Another reason the Blake family and other protest leaders had organized the action was to call for a halt to arson and violence promoted by anarcho-radical forces using the cover of the demonstrations to wreak destruction. The burning and damage have been centered in Uptown and other areas where large numbers of African Americans live.
“If you tear up the city, we have nowhere to go. We become homeless. Where are we going to buy food?” Blake asked. “Why make it easy for the cops to use teargas against us by carrying out violence?”

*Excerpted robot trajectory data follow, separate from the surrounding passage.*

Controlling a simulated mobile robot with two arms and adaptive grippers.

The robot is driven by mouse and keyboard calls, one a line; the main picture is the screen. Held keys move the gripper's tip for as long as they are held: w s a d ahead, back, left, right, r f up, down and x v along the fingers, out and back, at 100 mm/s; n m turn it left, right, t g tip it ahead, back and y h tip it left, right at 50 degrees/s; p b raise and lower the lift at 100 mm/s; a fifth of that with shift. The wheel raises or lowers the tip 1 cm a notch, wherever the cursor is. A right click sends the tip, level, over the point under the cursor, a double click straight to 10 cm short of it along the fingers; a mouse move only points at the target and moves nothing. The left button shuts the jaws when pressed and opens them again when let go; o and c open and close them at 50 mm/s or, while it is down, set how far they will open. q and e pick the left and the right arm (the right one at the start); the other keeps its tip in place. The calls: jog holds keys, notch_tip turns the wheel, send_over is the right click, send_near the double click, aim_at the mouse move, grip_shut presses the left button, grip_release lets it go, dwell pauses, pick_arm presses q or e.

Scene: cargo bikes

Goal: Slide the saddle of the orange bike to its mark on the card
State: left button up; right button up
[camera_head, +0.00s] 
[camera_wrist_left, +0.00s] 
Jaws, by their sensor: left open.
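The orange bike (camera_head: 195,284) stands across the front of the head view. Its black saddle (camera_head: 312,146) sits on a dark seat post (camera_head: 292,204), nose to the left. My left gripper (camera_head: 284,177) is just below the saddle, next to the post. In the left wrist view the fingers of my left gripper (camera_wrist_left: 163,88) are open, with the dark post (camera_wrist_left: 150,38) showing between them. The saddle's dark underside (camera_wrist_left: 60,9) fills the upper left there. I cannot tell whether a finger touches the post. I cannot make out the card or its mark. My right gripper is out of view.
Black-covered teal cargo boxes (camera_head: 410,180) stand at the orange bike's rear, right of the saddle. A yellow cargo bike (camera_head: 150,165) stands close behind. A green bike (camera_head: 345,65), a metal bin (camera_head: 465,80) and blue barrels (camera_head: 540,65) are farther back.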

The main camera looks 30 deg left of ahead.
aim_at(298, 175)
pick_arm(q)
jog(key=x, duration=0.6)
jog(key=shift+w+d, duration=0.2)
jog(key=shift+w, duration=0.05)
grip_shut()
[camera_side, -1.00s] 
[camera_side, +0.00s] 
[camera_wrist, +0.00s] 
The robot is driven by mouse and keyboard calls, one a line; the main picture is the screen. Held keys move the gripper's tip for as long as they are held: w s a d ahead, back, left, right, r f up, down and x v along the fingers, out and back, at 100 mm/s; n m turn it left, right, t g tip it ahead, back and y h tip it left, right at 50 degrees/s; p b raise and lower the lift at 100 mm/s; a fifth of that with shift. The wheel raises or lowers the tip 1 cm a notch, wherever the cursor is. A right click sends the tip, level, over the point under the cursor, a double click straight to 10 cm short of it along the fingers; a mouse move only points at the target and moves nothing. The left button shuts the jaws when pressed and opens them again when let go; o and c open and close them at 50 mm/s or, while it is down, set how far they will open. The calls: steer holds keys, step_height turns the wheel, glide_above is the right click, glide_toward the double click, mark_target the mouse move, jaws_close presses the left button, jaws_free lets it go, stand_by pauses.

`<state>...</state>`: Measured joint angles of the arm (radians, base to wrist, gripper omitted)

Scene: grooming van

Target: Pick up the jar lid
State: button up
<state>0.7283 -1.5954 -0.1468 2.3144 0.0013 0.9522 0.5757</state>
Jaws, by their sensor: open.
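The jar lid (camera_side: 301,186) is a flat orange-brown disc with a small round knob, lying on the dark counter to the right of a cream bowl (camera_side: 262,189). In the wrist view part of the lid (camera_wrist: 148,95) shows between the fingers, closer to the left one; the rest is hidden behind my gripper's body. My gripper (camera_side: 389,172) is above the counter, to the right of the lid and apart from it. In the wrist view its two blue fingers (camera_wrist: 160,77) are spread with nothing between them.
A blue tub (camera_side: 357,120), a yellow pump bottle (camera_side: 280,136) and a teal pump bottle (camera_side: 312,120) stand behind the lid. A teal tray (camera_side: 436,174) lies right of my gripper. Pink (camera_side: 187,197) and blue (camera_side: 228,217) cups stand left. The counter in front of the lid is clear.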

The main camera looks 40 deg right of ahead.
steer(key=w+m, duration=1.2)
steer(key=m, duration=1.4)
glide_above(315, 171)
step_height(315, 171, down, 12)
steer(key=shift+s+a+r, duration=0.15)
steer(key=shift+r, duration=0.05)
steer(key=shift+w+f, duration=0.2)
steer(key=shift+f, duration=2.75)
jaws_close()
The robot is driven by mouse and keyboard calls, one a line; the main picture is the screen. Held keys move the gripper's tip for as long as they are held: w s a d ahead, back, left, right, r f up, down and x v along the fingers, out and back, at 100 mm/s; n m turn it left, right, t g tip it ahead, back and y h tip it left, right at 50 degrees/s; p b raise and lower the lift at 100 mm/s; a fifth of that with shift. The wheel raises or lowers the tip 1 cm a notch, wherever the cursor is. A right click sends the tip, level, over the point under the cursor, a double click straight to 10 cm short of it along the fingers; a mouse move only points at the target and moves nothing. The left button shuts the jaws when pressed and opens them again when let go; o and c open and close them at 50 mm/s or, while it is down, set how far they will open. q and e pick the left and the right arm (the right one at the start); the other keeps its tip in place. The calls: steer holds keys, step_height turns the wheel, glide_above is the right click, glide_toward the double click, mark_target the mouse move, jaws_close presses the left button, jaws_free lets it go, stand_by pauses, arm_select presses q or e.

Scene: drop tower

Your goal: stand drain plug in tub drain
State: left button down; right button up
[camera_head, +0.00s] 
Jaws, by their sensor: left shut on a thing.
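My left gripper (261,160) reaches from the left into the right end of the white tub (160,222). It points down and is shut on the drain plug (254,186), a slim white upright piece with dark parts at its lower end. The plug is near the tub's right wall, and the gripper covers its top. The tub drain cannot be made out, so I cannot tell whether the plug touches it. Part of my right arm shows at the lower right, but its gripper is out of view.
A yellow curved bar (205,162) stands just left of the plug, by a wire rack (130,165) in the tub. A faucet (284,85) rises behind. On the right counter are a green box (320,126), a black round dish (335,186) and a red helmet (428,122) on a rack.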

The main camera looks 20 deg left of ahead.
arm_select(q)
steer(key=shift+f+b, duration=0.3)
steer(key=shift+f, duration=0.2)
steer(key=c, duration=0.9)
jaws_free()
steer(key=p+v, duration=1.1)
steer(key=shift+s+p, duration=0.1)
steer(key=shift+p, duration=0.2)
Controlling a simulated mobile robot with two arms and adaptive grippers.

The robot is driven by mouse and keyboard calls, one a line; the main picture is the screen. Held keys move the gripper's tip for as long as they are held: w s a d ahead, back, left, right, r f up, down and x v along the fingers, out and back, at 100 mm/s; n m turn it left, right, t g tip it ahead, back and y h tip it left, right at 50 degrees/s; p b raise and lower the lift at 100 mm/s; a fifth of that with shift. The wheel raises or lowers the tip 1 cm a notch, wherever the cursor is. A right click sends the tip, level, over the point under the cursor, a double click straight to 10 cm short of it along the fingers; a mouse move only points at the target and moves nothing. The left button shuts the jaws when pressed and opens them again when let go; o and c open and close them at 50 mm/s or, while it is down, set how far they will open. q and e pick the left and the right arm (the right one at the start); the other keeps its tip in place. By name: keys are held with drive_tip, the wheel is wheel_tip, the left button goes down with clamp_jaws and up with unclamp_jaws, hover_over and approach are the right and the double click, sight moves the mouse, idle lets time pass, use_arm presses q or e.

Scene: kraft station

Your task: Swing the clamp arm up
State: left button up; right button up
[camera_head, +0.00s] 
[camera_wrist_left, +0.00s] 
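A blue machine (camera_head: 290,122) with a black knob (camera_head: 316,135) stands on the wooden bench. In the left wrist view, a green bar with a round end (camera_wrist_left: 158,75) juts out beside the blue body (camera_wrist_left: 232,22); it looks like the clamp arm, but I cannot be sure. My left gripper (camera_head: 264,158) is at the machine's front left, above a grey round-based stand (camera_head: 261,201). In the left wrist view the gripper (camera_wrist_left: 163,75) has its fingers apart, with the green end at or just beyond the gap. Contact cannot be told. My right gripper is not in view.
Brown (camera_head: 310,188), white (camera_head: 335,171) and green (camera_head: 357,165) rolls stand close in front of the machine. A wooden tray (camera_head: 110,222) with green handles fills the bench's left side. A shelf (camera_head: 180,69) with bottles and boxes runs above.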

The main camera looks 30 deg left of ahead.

In marked contrast, one speaker introduced only as “our president” said, “If you kill one of us, it’s time for us to kill one of yours.” His views reflect those who see this fight as an opportunity to advance violence and bloodshed.
A number of area Democratic Party politicians also addressed the rally, including Wisconsin Lt. Gov. Mandela Barnes and Congresswoman Gwen Moore. They focused on calls to get out and vote. “We need to march on them ballot boxes,” Moore said.
Shooting at earlier protest
The so-called protesters who’ve organized mayhem and destruction have called forth rightists and other armed groups patrolling the streets in the name of stopping the violence.
On Aug. 25, 17-year-old Kyle Rittenhouse, who had posted on social media that he wanted to defend the police, came to Kenosha from Antioch, Illinois, carrying an assault rifle. In a fight at that night’s protest, where he was knocked to the ground, Rittenhouse shot and killed 37-year-old Joseph Rosenbaum of Kenosha and 26-year-old Anthony Huber of Silver Lake. Gaige Grosskreutz from West Allis was shot in the arm. One of them was carrying a pistol. All three were Caucasian, as is Rittenhouse.
The cops did nothing to stop Rittenhouse or the fight. They even drove right past Rittenhouse when he walked toward them — with his long gun and his hands in the air — after the shooting.
He is now in jail facing charges of murder.
Discipline draws bigger crowd
Because it was clear protest organizers intended the Aug. 29 demonstration to be a peaceful political action, more working people from the area felt comfortable coming out. Jason Jackson, 50, a teacher in the Evanston, Illinois, school district, came. “I grew up with Jacob and his father in Evanston,” he told the Militant.
“The cop who shot Jacob needs to be charged.” Nursing student Tiara Harrell, a Black woman, said she had joined the first two days of protest after Blake had been shot, then stopped. She decided to come to the Saturday demonstration with her young daughter to hand out water and to help clean up the park after it ended. Others came to help, including Chenesse Brown, a 31-year-old teacher, who handed out water and snacks.
“The police abuse their power,” Killian Skaronea, a 44-year-old warehouse worker, told the Militant. “I am here today in solidarity with the Blake family.”
“The fight against police brutality and killings of youth requires a broad and sustained mobilization of the working people,” Naomi Craine, Socialist Workers Party candidate for U.S. Senate in Illinois, who joined Saturday’s protest in Kenosha, told the Militant. “That’s why the questions of strategy and tactics being debated here are so important. Everything that can bring the power of Black, Caucasian and other workers and our organizations into the struggle is what we need.”